What you should do » Quote all lines below exactly. Images stay out.
-------
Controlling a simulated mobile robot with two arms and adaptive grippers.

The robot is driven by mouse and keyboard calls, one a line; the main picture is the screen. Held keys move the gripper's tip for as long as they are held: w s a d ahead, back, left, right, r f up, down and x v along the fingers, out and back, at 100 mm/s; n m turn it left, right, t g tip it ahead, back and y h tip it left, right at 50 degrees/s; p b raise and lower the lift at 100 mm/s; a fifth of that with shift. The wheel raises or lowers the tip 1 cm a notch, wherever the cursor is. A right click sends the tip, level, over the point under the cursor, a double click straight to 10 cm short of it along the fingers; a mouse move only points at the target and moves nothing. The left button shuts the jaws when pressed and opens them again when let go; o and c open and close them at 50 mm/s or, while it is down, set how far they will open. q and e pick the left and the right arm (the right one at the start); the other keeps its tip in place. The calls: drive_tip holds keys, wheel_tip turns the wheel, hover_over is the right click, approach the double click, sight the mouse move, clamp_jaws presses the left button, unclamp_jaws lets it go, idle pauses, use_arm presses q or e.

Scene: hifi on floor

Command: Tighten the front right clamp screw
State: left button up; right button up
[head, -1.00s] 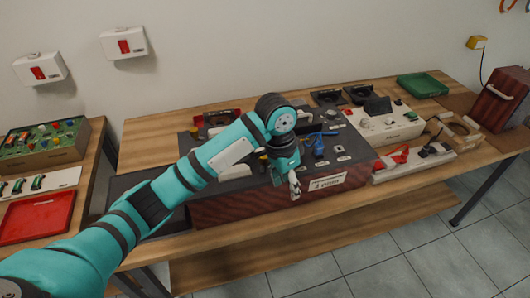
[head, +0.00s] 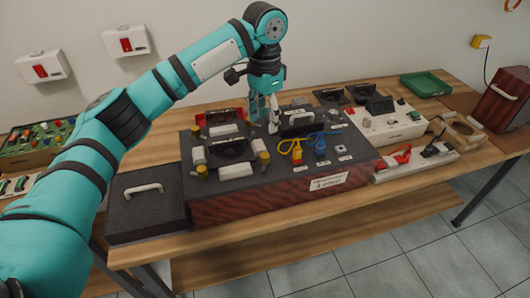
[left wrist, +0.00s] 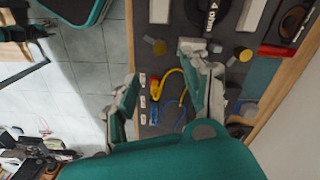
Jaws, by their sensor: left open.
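The front right clamp screw (head: 264,158), a yellow-topped knob, stands at the right front corner of a black speaker (head: 228,149) on the dark panel. It also shows in the left wrist view (left wrist: 158,47), left of a second yellow-topped screw (left wrist: 243,54). Two more yellow-topped screws, front left (head: 202,171) and back left (head: 195,131), stand at the speaker's left side. My left gripper (head: 264,117) is open and points down over the panel, behind the front right screw and apart from it. Nothing shows between its fingers. My right gripper is out of view.
A yellow cable (head: 297,149) and a blue cable (head: 320,143) lie right of the screw. White clamp bars (head: 235,171) edge the speaker. A dark lidded box (head: 147,203) stands left. A white unit (head: 384,125) is right.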

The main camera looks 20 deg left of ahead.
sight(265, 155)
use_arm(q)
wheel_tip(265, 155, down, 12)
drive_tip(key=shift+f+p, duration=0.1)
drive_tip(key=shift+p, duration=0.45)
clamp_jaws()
-------
Completed exercise »
Controlling a simulated mobile robot with two arms and adaptive grippers.

The robot is driven by mouse and keyboard calls, one a line; the main picture is the screen. Held keys move the gripper's tip for as long as they are held: w s a d ahead, back, left, right, r f up, down and x v along the fingers, out and back, at 100 mm/s; n m turn it left, right, t g tip it ahead, back and y h tip it left, right at 50 degrees/s; p b raise and lower the lift at 100 mm/s; a fifth of that with shift. The wheel raises or lowers the tip 1 cm a notch, wherever the cursor is. A right click sends the tip, level, over the point under the cursor, a double click straight to 10 cm short of it along the fingers; a mouse move only points at the target and moves nothing. The left button shuts the jaws when pressed and opens them again when let go; o and c open and close them at 50 mm/s or, while it is down, set how far they will open. q and e pick the left and the right arm (the right one at the start); the other keeps its tip in place. The calls: drive_tip holds keys, wheel_tip turns the wheel, hover_over is the right click, approach the double click, sight the mouse move, clamp_jaws presses the left button, unclamp_jaws lets it go, idle pauses, use_arm presses q or e.

Scene: hifi on floor

Command: Tighten the front right clamp screw
State: left button up; right button up
[head, -1.00s] 
[head, +0.00s] 
[left wrist, +0.00s] 
Jaws, by their sensor: left open.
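The front right clamp screw (head: 264,158), a yellow-topped knob, stands at the right front corner of a black speaker (head: 228,149) on the dark panel. It also shows in the left wrist view (left wrist: 158,47), left of a second yellow-topped screw (left wrist: 243,54). Two more yellow-topped screws, front left (head: 202,171) and back left (head: 195,131), stand at the speaker's left side. My left gripper (head: 264,117) is open and points down over the panel, behind the front right screw and apart from it. Nothing shows between its fingers. My right gripper is out of view.
A yellow cable (head: 297,149) and a blue cable (head: 320,143) lie right of the screw. White clamp bars (head: 235,171) edge the speaker. A dark lidded box (head: 147,203) stands left. A white unit (head: 384,125) is right.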

The main camera looks 20 deg left of ahead.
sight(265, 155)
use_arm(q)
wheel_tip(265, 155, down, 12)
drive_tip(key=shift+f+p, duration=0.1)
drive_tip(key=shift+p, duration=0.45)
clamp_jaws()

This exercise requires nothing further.